Goal of the exercise -> Each line from the line with "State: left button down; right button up" to the line with "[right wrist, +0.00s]", inclusive, is to be repeated exactly; no other line and no picture belongs in the copy.

Information provided ->
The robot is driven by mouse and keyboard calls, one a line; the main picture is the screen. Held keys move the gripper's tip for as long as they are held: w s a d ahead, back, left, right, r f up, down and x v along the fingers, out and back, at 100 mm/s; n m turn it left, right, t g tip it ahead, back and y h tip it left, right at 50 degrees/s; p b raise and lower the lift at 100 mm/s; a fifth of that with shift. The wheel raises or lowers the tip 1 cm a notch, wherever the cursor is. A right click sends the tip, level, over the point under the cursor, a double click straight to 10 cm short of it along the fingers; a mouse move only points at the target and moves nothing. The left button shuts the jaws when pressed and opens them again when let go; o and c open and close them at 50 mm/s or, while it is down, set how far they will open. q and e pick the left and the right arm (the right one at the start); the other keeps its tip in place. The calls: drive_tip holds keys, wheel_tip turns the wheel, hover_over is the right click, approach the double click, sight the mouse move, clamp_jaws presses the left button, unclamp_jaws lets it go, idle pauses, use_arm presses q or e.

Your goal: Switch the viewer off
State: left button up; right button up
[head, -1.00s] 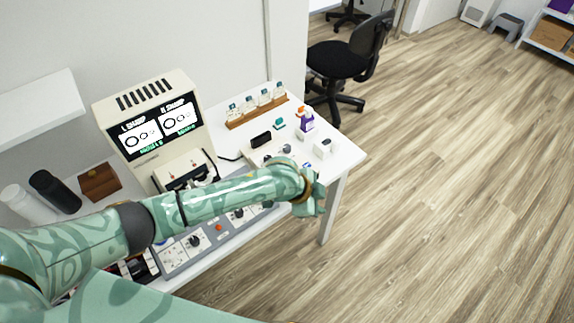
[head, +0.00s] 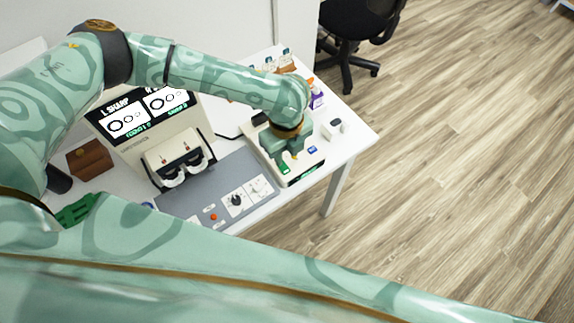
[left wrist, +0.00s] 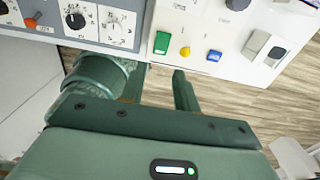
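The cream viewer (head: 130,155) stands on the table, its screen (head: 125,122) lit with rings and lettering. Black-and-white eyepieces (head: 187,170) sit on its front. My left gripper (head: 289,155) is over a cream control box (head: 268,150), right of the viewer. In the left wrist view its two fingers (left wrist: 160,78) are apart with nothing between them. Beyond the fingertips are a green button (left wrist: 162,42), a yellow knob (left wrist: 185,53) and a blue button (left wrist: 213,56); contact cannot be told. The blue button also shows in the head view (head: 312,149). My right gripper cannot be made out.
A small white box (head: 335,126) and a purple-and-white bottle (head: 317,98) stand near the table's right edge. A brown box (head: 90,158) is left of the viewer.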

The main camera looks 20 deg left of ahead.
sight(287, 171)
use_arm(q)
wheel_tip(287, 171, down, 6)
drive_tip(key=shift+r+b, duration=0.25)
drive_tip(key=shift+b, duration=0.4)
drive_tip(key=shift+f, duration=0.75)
* * *
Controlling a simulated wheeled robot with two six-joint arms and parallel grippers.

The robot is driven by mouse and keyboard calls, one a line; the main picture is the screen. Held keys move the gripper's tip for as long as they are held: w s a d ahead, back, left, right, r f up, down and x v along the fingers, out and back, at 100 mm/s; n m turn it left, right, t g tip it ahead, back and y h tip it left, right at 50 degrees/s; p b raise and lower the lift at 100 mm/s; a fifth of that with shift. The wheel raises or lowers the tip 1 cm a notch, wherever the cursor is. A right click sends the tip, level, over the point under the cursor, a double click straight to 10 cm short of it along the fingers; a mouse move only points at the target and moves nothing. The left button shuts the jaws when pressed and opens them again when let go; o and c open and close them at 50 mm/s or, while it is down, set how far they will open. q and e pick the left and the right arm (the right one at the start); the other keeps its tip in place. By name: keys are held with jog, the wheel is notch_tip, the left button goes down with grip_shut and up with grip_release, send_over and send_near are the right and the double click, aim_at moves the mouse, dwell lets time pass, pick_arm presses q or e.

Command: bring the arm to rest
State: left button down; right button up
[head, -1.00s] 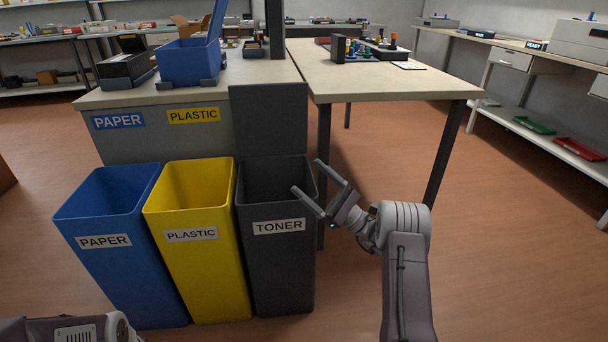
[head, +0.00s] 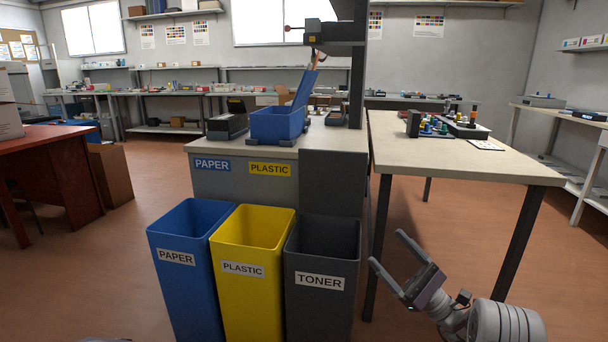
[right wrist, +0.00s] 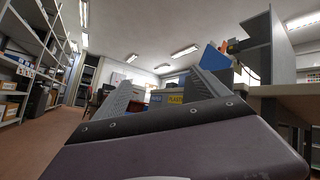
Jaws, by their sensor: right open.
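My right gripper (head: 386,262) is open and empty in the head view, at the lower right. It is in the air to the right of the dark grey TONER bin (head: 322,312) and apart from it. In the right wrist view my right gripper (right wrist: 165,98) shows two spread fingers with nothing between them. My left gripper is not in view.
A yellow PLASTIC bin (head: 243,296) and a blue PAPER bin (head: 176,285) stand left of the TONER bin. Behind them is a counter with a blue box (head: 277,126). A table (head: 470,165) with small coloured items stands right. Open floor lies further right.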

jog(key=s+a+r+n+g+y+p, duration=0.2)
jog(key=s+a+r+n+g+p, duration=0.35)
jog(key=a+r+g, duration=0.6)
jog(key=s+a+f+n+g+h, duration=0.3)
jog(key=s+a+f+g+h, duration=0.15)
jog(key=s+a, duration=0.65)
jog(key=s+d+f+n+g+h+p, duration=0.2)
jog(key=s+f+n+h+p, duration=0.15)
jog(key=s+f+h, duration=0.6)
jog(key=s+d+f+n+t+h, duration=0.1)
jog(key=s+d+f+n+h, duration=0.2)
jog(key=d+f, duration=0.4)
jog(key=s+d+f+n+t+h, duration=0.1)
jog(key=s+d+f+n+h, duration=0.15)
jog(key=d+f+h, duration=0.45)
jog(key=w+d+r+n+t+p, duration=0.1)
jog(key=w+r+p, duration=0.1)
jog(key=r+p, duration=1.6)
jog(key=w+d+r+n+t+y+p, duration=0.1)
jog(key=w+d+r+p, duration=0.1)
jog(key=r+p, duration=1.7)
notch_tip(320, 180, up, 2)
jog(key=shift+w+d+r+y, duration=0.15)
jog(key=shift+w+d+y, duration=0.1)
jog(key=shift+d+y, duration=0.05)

Result below ->
State: left button down; right button up
[head, -1.00s] 
[head, +0.00s] 
[right wrist, +0.00s] 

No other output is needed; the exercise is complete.